Molti, come Ecolampadio a Basilea, che si fecero guide
della riforma erano suoi amici. Eppure egli non ebbe
dubbi nel prendere posizione, per quanto la Chiesa
cattolica mantenesse gli abusi, le incrostazioni,
le superfetazioni medievali e la Chiesa riformata
paresse attuare quel ritorno alle origini che anch’egli
auspicava. Ma quando si trovò di fronte al
rifiuto dell’eredità antica, per quanto
pagana, come preparazione al Cristo, reagì
da par suo. Era troppo imbevuto da quella cultura;
eppure proprio in un’opera della vecchiaia,
il Ciceronianusne sottolineerà i limiti rispetto
alla sapienza, pardon, alla follia cristiana.
Né filosofo né letterato né
teologo eppure insieme tutte queste cose: questo il
ritratto di colui al quale l’Europa ha dedicato
un progetto di scambio internazionale fra studenti
universitari, nel nome del “Precettore d’Europa”.
E se Pico aveva esaltato la dignità umana,
Erasmo ne mette in luce la stoltezza e la follia,
ma come aspetti positivi, lui che irrideva il costume,
accettato senza problemi da Pico, di vestire l’abito
di un Ordine religioso in punto di morte, come ipocrita.

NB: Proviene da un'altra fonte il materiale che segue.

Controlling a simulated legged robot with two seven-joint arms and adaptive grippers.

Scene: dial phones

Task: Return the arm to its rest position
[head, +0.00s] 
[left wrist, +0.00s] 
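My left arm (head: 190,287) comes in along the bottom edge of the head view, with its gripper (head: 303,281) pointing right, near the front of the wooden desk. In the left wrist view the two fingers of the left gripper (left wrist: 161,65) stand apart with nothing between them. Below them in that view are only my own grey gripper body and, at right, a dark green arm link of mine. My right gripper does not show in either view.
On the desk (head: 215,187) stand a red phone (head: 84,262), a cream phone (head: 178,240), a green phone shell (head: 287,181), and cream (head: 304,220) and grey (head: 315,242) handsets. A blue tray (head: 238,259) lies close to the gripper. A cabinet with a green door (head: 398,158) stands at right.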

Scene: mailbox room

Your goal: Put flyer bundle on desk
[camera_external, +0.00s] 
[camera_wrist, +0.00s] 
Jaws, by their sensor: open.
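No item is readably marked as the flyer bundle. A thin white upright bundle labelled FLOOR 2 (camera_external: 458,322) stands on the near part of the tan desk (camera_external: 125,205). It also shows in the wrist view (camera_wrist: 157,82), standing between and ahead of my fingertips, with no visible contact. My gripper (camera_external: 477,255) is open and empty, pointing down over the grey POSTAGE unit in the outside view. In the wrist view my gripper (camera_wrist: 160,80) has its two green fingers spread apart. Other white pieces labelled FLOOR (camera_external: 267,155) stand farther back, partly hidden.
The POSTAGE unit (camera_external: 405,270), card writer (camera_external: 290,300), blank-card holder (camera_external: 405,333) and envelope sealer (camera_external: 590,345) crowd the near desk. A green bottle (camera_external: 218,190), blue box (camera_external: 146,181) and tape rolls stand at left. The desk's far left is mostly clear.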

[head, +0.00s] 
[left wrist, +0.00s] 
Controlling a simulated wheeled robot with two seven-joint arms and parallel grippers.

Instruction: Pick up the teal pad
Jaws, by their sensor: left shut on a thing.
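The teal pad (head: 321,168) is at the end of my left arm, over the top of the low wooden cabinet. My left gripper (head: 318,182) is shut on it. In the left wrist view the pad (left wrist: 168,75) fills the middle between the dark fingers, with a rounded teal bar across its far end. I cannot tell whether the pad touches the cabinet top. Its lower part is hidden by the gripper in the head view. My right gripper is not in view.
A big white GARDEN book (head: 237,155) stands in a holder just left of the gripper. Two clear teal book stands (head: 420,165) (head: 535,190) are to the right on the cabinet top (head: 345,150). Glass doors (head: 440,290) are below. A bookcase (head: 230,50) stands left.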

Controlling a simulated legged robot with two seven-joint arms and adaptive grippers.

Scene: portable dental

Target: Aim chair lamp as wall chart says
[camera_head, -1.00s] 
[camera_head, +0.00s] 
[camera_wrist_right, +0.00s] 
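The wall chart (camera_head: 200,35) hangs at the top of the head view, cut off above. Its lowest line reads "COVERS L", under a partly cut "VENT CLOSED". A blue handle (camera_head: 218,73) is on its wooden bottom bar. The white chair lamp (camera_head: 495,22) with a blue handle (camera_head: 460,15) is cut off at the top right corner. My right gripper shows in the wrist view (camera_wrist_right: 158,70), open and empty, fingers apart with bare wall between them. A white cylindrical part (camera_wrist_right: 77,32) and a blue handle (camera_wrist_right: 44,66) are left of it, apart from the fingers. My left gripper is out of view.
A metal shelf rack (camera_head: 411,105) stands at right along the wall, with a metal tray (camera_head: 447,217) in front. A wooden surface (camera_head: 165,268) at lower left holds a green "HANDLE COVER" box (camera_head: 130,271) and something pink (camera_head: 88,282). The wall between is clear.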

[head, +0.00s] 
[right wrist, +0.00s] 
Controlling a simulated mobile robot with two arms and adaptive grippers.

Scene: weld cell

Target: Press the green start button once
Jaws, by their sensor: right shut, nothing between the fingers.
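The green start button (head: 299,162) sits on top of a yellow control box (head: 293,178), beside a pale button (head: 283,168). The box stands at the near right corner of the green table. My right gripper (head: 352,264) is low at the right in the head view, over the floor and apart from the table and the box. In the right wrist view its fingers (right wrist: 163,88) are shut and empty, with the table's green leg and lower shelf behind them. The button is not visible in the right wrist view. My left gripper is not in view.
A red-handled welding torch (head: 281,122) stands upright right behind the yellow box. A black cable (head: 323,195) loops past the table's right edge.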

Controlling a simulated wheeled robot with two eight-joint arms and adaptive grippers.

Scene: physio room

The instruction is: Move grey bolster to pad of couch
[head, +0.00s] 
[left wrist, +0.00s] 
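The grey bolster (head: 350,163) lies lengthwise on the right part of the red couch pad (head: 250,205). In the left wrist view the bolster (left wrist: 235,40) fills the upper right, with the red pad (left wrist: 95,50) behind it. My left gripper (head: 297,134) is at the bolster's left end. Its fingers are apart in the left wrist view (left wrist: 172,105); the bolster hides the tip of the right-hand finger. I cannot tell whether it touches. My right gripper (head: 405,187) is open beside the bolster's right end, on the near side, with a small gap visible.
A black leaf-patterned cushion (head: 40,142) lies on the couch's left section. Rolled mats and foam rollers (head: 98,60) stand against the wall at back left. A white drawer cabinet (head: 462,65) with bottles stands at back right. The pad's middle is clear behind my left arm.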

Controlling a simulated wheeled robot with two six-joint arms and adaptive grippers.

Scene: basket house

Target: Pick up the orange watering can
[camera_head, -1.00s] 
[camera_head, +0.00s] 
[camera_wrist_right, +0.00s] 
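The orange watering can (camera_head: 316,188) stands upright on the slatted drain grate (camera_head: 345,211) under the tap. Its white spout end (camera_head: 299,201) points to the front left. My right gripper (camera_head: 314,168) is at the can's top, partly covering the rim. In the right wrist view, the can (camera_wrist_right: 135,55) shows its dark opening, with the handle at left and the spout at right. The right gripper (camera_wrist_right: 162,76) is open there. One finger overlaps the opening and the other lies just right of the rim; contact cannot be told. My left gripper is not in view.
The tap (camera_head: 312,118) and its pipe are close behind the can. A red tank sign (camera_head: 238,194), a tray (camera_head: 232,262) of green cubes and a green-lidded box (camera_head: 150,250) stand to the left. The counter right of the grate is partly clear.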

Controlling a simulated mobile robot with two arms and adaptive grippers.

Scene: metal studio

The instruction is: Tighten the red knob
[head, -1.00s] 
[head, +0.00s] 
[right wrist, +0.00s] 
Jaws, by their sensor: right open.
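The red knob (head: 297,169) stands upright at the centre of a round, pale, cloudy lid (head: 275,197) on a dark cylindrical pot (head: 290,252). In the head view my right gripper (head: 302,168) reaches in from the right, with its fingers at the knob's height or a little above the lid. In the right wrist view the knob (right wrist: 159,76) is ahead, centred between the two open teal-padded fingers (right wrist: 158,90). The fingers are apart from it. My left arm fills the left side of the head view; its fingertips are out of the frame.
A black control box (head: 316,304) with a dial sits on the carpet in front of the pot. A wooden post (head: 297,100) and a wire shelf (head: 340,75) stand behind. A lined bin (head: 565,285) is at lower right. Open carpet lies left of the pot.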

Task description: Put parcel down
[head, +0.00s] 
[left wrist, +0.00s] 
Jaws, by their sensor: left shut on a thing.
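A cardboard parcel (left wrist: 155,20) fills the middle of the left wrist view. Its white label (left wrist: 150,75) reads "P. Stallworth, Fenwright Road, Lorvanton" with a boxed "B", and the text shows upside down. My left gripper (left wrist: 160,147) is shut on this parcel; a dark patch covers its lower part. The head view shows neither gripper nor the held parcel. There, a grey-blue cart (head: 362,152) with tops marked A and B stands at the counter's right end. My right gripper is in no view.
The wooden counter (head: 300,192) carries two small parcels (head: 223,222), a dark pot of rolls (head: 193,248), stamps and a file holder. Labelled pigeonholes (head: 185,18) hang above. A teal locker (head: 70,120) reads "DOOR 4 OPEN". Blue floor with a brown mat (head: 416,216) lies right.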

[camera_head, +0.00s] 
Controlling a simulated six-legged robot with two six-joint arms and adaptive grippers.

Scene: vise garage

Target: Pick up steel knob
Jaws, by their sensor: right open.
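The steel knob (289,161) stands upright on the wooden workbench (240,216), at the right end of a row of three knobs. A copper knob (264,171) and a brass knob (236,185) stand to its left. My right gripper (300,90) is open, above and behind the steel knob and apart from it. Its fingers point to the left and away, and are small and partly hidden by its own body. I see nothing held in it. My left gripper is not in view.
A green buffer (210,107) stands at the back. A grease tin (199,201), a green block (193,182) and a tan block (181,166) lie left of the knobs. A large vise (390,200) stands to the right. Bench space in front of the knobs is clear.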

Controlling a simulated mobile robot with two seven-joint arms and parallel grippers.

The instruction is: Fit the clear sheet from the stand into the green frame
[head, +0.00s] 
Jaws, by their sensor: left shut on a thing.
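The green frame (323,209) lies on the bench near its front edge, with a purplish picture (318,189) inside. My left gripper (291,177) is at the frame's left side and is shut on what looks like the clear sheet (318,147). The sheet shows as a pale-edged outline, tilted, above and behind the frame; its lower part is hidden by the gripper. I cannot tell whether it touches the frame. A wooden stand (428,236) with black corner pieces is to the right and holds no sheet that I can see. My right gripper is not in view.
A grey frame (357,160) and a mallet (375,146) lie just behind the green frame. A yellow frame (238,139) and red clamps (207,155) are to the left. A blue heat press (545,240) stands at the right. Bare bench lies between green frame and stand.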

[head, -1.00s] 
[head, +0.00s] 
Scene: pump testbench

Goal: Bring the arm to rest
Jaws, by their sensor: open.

E così pure il fatto di godersi i propri beni
in vita e pensare di salvarsi l’anima donandoli
solo alla fine, quando ormai non si possono più
tenere. Per sé del resto, dal punto di vista
economico non pretese mai molto. La dottrina e la
sapienza davano allora fama e gloria, ma soldi pochi,
ed egli era figlio bastardo di un prete, non figlio
di famiglia nobile come Pico. Ecco perché dell’uomo,
senza trascurare le altezze, ha saputo con tanta efficacia
descriverci anche i lati meno nobili.